■ Given task:
Both the line containing "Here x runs" and the line containing "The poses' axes" belong in the answer, along with every line between them; print exactly those.

┌────────

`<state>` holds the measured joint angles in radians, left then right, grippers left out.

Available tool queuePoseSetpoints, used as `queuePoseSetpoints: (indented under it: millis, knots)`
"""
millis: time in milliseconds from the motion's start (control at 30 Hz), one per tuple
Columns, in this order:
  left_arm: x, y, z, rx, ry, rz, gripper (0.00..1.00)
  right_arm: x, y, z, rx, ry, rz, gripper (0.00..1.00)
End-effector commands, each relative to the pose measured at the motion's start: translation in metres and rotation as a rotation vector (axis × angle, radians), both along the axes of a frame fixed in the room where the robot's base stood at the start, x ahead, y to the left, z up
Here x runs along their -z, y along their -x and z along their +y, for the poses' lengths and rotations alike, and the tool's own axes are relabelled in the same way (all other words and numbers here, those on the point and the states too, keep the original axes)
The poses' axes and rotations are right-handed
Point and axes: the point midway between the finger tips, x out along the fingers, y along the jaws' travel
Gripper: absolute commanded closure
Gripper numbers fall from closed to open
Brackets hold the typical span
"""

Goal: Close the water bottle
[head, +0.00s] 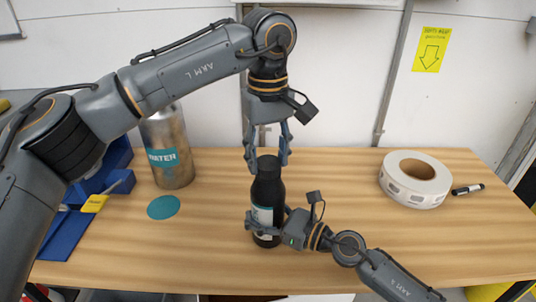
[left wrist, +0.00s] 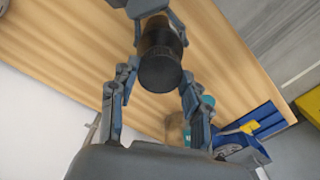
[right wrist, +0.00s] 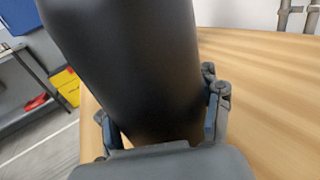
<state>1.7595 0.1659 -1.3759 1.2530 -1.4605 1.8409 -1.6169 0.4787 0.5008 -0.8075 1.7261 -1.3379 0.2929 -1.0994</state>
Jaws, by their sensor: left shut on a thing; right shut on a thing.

└────────

■ Response:
Here x runs along their -z, y along their -x and z along their +y, for the poses' lengths and rotations alike, and the tool's own axes are relabelled in the same way (all other words and numbers here, those on the point and the states too, keep the original axes)
The poses' axes and rotations are right-handed

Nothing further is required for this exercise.